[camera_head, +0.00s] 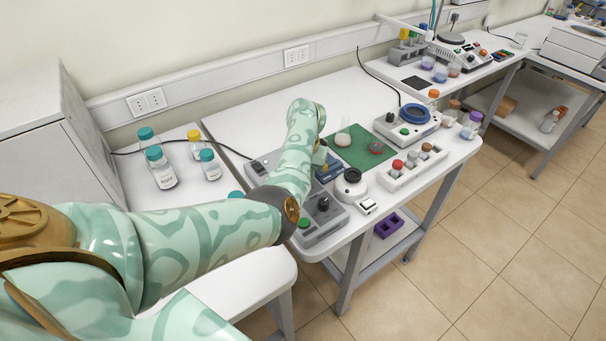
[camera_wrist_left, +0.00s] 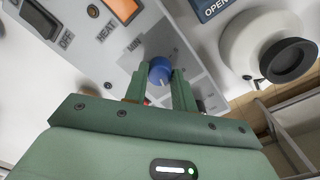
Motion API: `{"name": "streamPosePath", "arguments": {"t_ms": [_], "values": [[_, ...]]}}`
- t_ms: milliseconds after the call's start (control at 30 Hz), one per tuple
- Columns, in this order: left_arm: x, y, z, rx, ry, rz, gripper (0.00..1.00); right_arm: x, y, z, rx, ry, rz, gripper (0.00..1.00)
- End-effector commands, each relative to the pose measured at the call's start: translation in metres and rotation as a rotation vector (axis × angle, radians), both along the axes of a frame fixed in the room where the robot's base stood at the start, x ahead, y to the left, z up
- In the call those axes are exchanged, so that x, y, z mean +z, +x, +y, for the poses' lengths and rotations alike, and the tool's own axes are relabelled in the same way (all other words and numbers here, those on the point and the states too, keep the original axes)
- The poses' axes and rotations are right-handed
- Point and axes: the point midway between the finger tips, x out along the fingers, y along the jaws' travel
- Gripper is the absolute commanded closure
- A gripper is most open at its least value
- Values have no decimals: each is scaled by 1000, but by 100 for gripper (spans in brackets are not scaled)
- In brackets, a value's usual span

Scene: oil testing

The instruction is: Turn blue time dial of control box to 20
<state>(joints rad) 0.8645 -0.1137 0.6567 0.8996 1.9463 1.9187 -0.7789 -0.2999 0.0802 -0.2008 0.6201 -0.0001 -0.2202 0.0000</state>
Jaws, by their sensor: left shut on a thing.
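The grey control box (camera_wrist_left: 150,32) fills the upper middle of the left wrist view, with "HEAT", "OFF" and "MIN" lettering. Its blue time dial (camera_wrist_left: 159,68) sits between the fingertips of my left gripper (camera_wrist_left: 160,77), which is shut on it. A pale mark shows on the dial's lower side; the scale numbers cannot be read. In the head view the grey box (camera_head: 322,222) with a black knob and green button is partly covered by my left arm. The blue dial is hidden there. My right gripper is not in view.
A white round device with a black knob (camera_head: 350,184) stands close right of the box; it also shows in the left wrist view (camera_wrist_left: 262,48). A green mat (camera_head: 352,152), a sample rack (camera_head: 413,168) and a stirrer (camera_head: 407,125) are beyond. Bottles (camera_head: 158,168) stand left.

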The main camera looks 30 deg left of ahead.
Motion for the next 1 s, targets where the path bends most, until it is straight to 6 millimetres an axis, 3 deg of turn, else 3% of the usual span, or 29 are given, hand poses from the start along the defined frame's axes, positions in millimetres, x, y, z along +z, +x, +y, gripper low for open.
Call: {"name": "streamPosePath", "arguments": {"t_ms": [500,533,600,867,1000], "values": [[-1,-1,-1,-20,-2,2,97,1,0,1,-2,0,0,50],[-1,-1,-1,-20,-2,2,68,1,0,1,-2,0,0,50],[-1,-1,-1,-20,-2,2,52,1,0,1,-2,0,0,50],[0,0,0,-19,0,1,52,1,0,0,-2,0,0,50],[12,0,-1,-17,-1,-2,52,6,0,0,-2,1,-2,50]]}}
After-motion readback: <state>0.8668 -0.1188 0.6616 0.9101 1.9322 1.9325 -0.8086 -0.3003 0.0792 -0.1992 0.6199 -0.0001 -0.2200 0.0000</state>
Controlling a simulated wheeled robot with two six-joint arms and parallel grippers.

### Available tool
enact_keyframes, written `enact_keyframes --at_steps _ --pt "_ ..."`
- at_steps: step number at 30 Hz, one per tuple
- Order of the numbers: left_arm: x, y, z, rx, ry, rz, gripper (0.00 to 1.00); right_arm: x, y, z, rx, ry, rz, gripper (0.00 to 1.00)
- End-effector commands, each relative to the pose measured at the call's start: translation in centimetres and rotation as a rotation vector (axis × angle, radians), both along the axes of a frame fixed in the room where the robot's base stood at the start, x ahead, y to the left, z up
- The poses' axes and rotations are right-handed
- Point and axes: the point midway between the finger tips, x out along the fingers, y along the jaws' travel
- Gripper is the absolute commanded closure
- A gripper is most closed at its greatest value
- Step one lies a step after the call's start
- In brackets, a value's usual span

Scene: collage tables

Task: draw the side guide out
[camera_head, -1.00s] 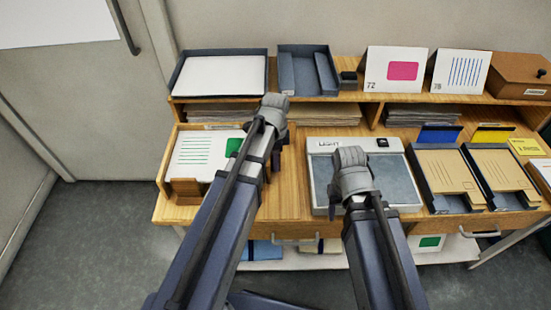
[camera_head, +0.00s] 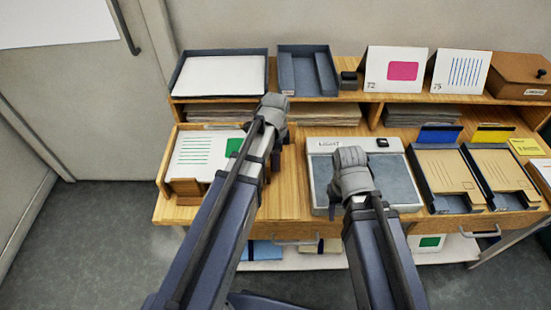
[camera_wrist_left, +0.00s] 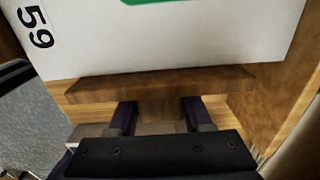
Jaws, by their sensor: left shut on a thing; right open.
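A wooden tray (camera_head: 160,172) on the left of the desk holds a white card (camera_head: 190,152) with green marks. In the left wrist view, a brown wooden side guide (camera_wrist_left: 90,88) lies along the edge of the white card (camera_wrist_left: 200,45) marked 59. Its short stem sits between the two dark fingers of my left gripper (camera_wrist_left: 160,115), which is shut on it. In the head view, my left gripper (camera_head: 272,112) is at the right side of the tray, and its arm hides the guide there. My right gripper (camera_head: 350,172) is over the light box, open; its fingertips are hidden.
The light box (camera_head: 313,185) stands right of a bare strip of desk (camera_head: 292,195). Dark trays with folders (camera_head: 449,172) stand further right. The upper shelf holds a paper tray (camera_head: 218,77), a dark tray (camera_head: 302,75), two cards and a brown box (camera_head: 515,75).

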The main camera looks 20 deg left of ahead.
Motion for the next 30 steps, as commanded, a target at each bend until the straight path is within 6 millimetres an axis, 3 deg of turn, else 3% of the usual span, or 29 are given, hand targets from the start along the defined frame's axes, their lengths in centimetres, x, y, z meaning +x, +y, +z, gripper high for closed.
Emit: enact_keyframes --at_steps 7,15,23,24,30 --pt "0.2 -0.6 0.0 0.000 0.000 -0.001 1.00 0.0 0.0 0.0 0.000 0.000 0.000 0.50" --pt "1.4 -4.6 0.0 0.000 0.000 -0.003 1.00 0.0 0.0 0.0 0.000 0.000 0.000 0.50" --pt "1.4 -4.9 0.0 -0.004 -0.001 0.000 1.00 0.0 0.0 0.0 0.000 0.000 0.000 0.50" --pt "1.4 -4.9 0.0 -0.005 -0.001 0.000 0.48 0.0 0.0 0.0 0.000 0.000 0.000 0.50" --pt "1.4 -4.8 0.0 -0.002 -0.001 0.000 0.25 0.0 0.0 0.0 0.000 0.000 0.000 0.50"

=-=-=

**INSTRUCTIONS TO FOLLOW:**
The pictures should not appear in the copy; every other part of the records above must be returned exactly.

**COMPLETE RESPONSE:**
[camera_head, +0.00s] 
[camera_wrist_left, +0.00s] 
Motion API: `{"name": "streamPosePath", "arguments": {"t_ms": [_], "values": [[_, ...]]}}`
- t_ms: milliseconds after the call's start (control at 30 Hz), one per tuple
- Columns, in this order: left_arm: x, y, z, rx, ry, rz, gripper (0.00..1.00); right_arm: x, y, z, rx, ry, rz, gripper (0.00..1.00)
- End-effector commands, each relative to the pose measured at the call's start: translation in metres and rotation as a rotation vector (axis × angle, radians), both along the axes of a frame fixed in the room where the robot's base stood at the start, x ahead, y to the left, z up
- In the call those axes are exchanged, so that x, y, z mean +z, +x, +y, for the poses' lengths and rotations alike, and the tool's own axes are relabelled in the same way (all other words and numbers here, those on the point and the states too, keep the original axes)
- The poses' axes and rotations are right-handed
- Point and axes: the point midway between the finger tips, x out along the fingers, y along the jaws' travel
- Gripper is the absolute commanded closure
- A gripper is most open at its least value
- Values have no decimals: each is scaled by 1000, but by 100 for gripper (spans in brackets are not scaled)
- In brackets, a value's usual span

Scene: oil testing

The instruction is: Turn blue time dial of control box to 20
<state>(joints rad) 0.8645 -0.1137 0.6567 0.8996 1.9463 1.9187 -0.7789 -0.2999 0.0802 -0.2008 0.6201 -0.0001 -0.2202 0.0000</state>
Jaws, by their sensor: left shut on a thing.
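The grey control box (camera_wrist_left: 150,32) fills the upper middle of the left wrist view, with "HEAT", "OFF" and "MIN" lettering. Its blue time dial (camera_wrist_left: 159,68) sits between the fingertips of my left gripper (camera_wrist_left: 160,77), which is shut on it. A pale mark shows on the dial's lower side; the scale numbers cannot be read. In the head view the grey box (camera_head: 322,222) with a black knob and green button is partly covered by my left arm. The blue dial is hidden there. My right gripper is not in view.
A white round device with a black knob (camera_head: 350,184) stands close right of the box; it also shows in the left wrist view (camera_wrist_left: 262,48). A green mat (camera_head: 352,152), a sample rack (camera_head: 413,168) and a stirrer (camera_head: 407,125) are beyond. Bottles (camera_head: 158,168) stand left.

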The main camera looks 30 deg left of ahead.
Motion for the next 1 s, targets where the path bends most, until it is straight to 6 millimetres an axis, 3 deg of turn, else 3% of the usual span, or 29 are given, hand poses from the start along the defined frame's axes, positions in millimetres, x, y, z along +z, +x, +y, gripper low for open.
Call: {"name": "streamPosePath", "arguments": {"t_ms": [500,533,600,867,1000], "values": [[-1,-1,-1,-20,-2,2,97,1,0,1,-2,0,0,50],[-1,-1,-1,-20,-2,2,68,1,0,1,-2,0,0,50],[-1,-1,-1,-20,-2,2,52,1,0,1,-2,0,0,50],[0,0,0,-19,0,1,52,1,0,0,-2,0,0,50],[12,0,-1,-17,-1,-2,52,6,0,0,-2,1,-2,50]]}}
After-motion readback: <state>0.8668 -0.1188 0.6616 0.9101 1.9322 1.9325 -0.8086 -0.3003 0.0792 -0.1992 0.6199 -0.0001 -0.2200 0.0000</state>
Controlling a simulated wheeled robot with two six-joint arms and parallel grippers.

### Available tool
enact_keyframes, written `enact_keyframes --at_steps _ --pt "_ ..."`
- at_steps: step number at 30 Hz, one per tuple
- Order of the numbers: left_arm: x, y, z, rx, ry, rz, gripper (0.00 to 1.00); right_arm: x, y, z, rx, ry, rz, gripper (0.00 to 1.00)
- End-effector commands, each relative to the pose measured at the call's start: translation in centimetres and rotation as a rotation vector (axis × angle, radians), both along the axes of a frame fixed in the room where the robot's base stood at the start, x ahead, y to the left, z up
- The poses' axes and rotations are right-handed
- Point and axes: the point midway between the finger tips, x out along the fingers, y along the jaws' travel
- Gripper is the absolute commanded closure
- A gripper is most closed at its greatest value
- Step one lies a step after the call's start
- In brackets, a value's usual span

Scene: collage tables

Task: draw the side guide out
[camera_head, -1.00s] 
[camera_head, +0.00s] 
[camera_wrist_left, +0.00s] 
Jaws, by their sensor: left shut on a thing; right open.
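A wooden tray (camera_head: 160,172) on the left of the desk holds a white card (camera_head: 190,152) with green marks. In the left wrist view, a brown wooden side guide (camera_wrist_left: 90,88) lies along the edge of the white card (camera_wrist_left: 200,45) marked 59. Its short stem sits between the two dark fingers of my left gripper (camera_wrist_left: 160,115), which is shut on it. In the head view, my left gripper (camera_head: 272,112) is at the right side of the tray, and its arm hides the guide there. My right gripper (camera_head: 350,172) is over the light box, open; its fingertips are hidden.
The light box (camera_head: 313,185) stands right of a bare strip of desk (camera_head: 292,195). Dark trays with folders (camera_head: 449,172) stand further right. The upper shelf holds a paper tray (camera_head: 218,77), a dark tray (camera_head: 302,75), two cards and a brown box (camera_head: 515,75).

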The main camera looks 20 deg left of ahead.
Motion for the next 30 steps, as commanded, a target at each bend until the straight path is within 6 millimetres an axis, 3 deg of turn, else 3% of the usual span, or 29 are given, hand targets from the start along the defined frame's axes, their lengths in centimetres, x, y, z meaning +x, +y, +z, gripper high for closed.
Emit: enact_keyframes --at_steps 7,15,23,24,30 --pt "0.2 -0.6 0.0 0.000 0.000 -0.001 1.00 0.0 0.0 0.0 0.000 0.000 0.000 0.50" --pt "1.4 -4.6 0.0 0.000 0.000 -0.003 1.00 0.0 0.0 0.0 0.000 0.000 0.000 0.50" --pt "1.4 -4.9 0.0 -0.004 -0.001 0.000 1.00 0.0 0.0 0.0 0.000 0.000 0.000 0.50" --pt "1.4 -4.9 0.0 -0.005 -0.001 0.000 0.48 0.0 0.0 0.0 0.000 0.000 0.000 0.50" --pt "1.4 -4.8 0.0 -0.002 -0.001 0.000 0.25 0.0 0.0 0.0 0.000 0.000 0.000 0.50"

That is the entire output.